I dislike identity politics in any form.
But I would just say that if you're going to talk about the feelings of Jewish students and faculty,
I think the beginning of an honest discussion has to be that Jewish students and faculty are deeply divided on these issues.
Thank you, Ben.
Well, let's move to closing statements.
We've done this perfectly so we can land the debate with James going first with his closing statement.
And then Ben, as per debate tradition, will leave you with the final.
final word on a resolution today, be it resolved, campus protesters are on the right side of history.
So James, kick us off for the closing statements. What are the two minutes or so of remarks that you
want to leave our audience with? Well, something that Ben and I probably agree on is that Donald Trump
would not be a good president to have this November. I'm assuming that we agree that we don't want
to see him reelected. What I fear is going to happen.
in large part because of these protests, is that they will help reelect Donald Trump.
Much in the same way, by the way, that the anti-Vietnam War protests in 1968 at the Chicago Convention
helped ensure not just the election of Richard Nixon, but 40 years of near interrupted right-of-center
government. Because when people see these images, and, you know, Ben and I are sort of disputing
with anecdotes what we see at these protests.
You know, I, for instance, do not see many Jewish students.
And I also hear a lot of genocidal slogans.
I hear only one solution, intifada revolution,
which is not only calling for intifada,
it's also using that word solution,
which I can't help but feel is a not so subtle reminder
of the final solution.
I hear say it loud, say it clear,
we don't want no Zionists.
here, or there is no safe space death to the Zionist state that was heard at Columbia.
And Ben and I can disagree on whether or not these, you know, characterize the movement as a whole.
But these images of chaos and anarchy. And, you know, Ben was downplaying what's been happening
on the campuses. He kind of, you know, sort of waves off the occupation, the breaking into
an violent occupation of a campus building at Columbia, that should be met with punishment.
Unless you want to live in an anarchist society where there's no rule of law, we do, you know,
the law does need to be enforced. And usually protesters who are on the right side of history,
they break the law in the firm conviction that what they're doing will be seen as justified in time.
And I don't think that's going to happen. At least I hope not. I hope we don't.

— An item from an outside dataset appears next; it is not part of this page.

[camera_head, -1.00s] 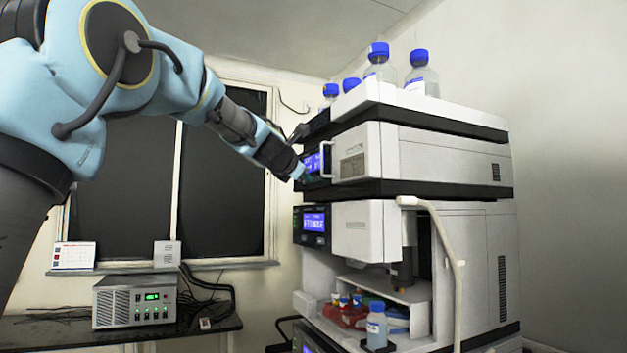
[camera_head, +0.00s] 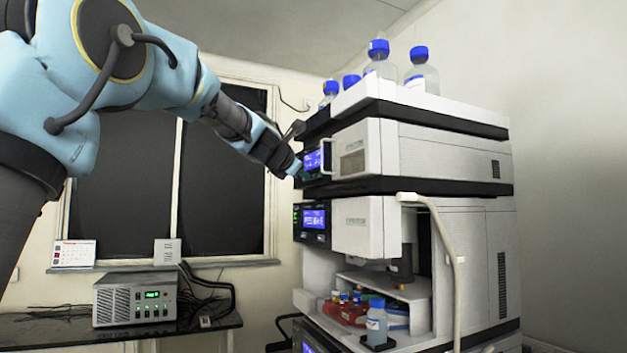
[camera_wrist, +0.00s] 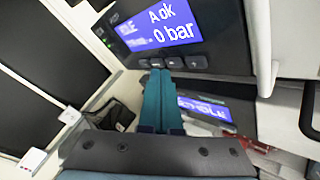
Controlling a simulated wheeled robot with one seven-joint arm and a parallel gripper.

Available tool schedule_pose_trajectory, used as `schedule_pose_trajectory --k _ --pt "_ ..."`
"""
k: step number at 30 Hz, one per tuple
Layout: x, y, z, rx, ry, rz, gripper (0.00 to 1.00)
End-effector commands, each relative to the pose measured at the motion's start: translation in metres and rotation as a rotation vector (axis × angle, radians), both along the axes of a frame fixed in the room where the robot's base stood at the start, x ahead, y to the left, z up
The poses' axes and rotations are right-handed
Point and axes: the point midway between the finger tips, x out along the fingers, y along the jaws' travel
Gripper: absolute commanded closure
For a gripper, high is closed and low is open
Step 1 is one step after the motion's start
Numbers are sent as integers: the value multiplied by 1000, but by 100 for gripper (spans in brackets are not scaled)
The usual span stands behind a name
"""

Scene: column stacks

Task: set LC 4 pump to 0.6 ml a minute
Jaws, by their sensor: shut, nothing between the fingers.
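The pump is a white and black module in the stack, with a dark front panel (camera_head: 313,168) and a lit blue display. In the wrist view its display (camera_wrist: 160,25) reads "A ok" and "0 bar", with further text too blurred or cut off to read. A row of small dark buttons (camera_wrist: 196,62) runs below that display. My gripper (camera_head: 298,171) is at the panel's lower left. Its teal fingers (camera_wrist: 160,70) are shut together and empty, with tips just below the buttons. I cannot tell whether they touch the panel. No flow rate is readable.
A second module with a blue display (camera_head: 314,219) sits below, also partly seen in the wrist view (camera_wrist: 205,108). A white handle (camera_head: 326,157) stands right of the pump's display. Blue-capped bottles (camera_head: 378,62) stand on top. A grey instrument (camera_head: 134,300) sits on the left bench.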

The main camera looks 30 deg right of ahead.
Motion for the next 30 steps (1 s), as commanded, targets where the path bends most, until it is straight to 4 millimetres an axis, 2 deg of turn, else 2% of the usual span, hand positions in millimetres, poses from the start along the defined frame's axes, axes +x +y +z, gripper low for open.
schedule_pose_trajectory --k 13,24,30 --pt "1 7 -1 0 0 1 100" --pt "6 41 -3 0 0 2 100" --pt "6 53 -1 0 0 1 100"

don't live in a society in this country, we're 30 years from now, these protesters get what they
want, which is the elimination of Israel. And so I would just say for those reasons that people should
vote against this resolution. Thank you, Jamie, for that closing statement. You're listening to
our debate today, be it resolved, campus protesters are on the right side of history. Ben, you've been
arguing in favor of the motion. We're going to give you the last word in today's debate.
Thank you for hosting and Jamie for participating. I would just point out, right, that, you know, we can, there are a lot of side issues and related issues that have come up. Would it be bad if Trump won? My view is yes, but also if a significant portion of voters in places that Biden needs to win like Michigan can't look past the increasingly towering mountain of Palestinian corpses to reelect him, that's Joe Biden's fault. It's the job of politicians.
to appeal to voters. So there have been a lot of issues like that. There have been a lot of issues
about particular incidents. But one thing that I haven't heard, Jamie deny explicitly, is that,
one, there have been a giant number of civilian deaths, that there have been tens of thousands
of civilian deaths, that there have been millions of people forced at gunpoint to leave
their homes in Gaza, and that the protesters want these things to stop happening. I haven't heard
a denial of that. And I think given those facts, I think even if you think that there are
individual protesters who've said and done things that they shouldn't have, I think as a group
are the protesters on the right side of history, those things are definitive. And sure,
here's something you haven't heard me deny throughout the entire discussion. You haven't heard me deny
that some protesters have said or done things that I disapprove of, that I find, you know,
I find, you know, sort of performatively radical and counterproductive, et cetera, if the resolution were,
be it resolved, every single protester is doing everything right, or be it resolved, no leftists
ever do anything that are stupid or counterproductive, I would definitely be on the other side of it.
But that's not the resolution.
The resolution is, be it resolved.
The protesters are on the right side of history.
and when we see millions of people ethnically cleansed for their homes, when we see a scale of civilian death that is without precedent in comparable recent conflicts,
and when we see these protesters calling for the U.S. to stop arming and backing that, it seems overwhelmingly clear to me that they are on the right side of history, just like I think even most people who supported the war in Iraq and smeared protesters in 2003 as pro-Saddam now regret that.
support, I am extremely confident that when we see the, in the years to come, we see the scale of
suffering that was inflicted on Gaza, even most people who made excuses for these atrocities now,
smeared the protesters as violent or anti-Semites, we'll wish they could take it back,
but sadly, history does not come with a do-over button. If you want to be on the right side,
you have to be on the right side right now.
Ben Burgess, thank you so much for that closing statement.
And Jamie, thank you for your contributions to this debate.
You guys have engaged on a really hot topic with a ton of civility and substance,
and we appreciate that.
It's not easily done.
But you've given our membership some new ideas and principles to think about,
and we're the better for it.
So thank you so much both for coming on the program today.
Thank you.
Thank you.
That wraps up today's debate.
I want to thank our debaters, Ben and James.
They certainly gave us a lot to think about.